Another option is to "split" the LSM into a memory pool and the other data you need for flushing, and then pass the fragment of the LSM you need in to the MemPool methods that may trigger a flush.

use std::ptr;

struct LSM {
    mem_pool: MemPool,
}

impl LSM {
    fn new() -> Self {
        let new_mempool = MemPool::new();

        let mut lsm = LSM {
            mem_pool: new_mempool,
        };

        lsm.mem_pool.lsm_ref = &mut lsm;

        lsm
    }

    fn split(&mut self) -> (LSMFragment, &mut MemPool) {
        (LSMFragment {}, &mut self.mem_pool)
    }

    // Should imitate inserting a new key value pair
    fn insert(&mut self) {
        let (mut fragment, mempool) = self.split();
        mempool.insert(&mut fragment);
    }
}

struct LSMFragment {}

impl LSMFragment {
    // Should imitate flushing one memory table into an sstable
    fn flush(&mut self, mempool: &mut MemPool, text_to_be_flushed: String) {
        println!("{}", text_to_be_flushed);
    }
}

#[derive(Clone)]
struct MemPool {
    pub lsm_ref: *mut LSM,
    pub count: usize,
}

impl MemPool {
    fn new() -> Self {
        MemPool {
            lsm_ref: ptr::null_mut(),
            count: 0,
        }
    }

    // Inserts the "key value pair" into the memory table pool
    fn insert(&mut self, fragment: &mut LSMFragment) {
        self.count += 1;
        if self.count > 2 {
            fragment.flush(self, "Flush".to_string());
        }
    }
}

fn main() {
    let mut lsm = LSM::new();

    // Inserting a first KV pair
    lsm.insert();

    // Inserting a second KV pair
    lsm.insert();

    // Inserting a third KV pair
    lsm.insert()

    // Here, the flush should happen
}

LSMFragment is obviously just a stub here, which makes it an easy change.
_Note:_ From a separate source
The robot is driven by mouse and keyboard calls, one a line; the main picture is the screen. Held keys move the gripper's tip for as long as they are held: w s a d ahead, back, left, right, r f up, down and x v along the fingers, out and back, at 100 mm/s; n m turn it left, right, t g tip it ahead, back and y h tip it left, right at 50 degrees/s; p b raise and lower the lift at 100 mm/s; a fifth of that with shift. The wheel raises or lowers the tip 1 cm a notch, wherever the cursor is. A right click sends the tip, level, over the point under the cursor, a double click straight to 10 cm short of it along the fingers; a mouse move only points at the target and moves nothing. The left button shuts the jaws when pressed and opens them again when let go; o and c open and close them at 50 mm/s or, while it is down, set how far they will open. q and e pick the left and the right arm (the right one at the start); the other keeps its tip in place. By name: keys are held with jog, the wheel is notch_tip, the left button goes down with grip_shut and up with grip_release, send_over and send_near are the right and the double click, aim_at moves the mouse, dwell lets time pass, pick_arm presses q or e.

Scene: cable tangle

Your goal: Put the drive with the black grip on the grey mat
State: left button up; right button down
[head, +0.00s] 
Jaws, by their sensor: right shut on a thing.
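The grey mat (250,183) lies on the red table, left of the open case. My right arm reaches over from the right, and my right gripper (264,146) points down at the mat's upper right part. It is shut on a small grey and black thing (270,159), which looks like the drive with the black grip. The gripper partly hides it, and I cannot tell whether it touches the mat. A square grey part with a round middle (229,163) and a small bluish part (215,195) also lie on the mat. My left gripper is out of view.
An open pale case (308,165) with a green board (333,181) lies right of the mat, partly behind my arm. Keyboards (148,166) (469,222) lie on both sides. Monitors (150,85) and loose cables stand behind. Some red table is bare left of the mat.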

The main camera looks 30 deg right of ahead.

In your actual code it may be considerably harder to use this trick now, but it's a good technique to have in your toolbox for Rust I think.

One other note: If LSMFragment is going to need a bunch of fields copied from LSM, you will probably be better off just storing the fragment inside LSM and then having split return references to both rather than constructing a new LSMFragment on every split.